— begin Task data —

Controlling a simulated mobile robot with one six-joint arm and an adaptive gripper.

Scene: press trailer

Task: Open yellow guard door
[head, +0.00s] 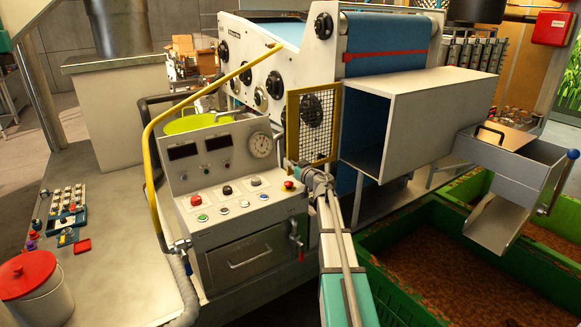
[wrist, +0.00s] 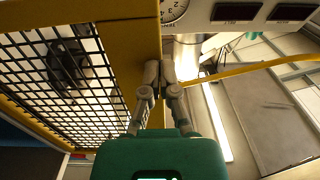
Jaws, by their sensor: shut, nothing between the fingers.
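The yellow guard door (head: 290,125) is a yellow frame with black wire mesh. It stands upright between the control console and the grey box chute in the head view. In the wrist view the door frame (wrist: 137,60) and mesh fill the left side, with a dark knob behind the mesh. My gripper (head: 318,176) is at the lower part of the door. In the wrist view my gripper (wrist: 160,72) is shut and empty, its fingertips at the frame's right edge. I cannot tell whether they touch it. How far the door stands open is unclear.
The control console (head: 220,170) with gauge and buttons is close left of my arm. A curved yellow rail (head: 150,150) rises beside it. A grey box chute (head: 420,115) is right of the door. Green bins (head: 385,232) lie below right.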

— end Task data —
— begin Task data —

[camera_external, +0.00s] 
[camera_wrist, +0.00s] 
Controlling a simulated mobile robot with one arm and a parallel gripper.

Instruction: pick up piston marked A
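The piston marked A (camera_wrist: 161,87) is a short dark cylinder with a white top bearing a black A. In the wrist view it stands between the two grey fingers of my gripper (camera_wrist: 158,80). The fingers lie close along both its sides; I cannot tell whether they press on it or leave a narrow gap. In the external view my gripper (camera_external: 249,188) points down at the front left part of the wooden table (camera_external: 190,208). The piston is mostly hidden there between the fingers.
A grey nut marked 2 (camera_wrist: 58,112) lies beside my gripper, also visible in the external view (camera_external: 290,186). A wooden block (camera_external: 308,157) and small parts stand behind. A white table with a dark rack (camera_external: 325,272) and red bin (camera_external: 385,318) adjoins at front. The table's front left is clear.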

— end Task data —

— Problem details —
Find the string "simulated" in the records, then copy each line where it occurs.

— Task answer —
Controlling a simulated mobile robot with one six-joint arm and an adaptive gripper.
Controlling a simulated mobile robot with one arm and a parallel gripper.

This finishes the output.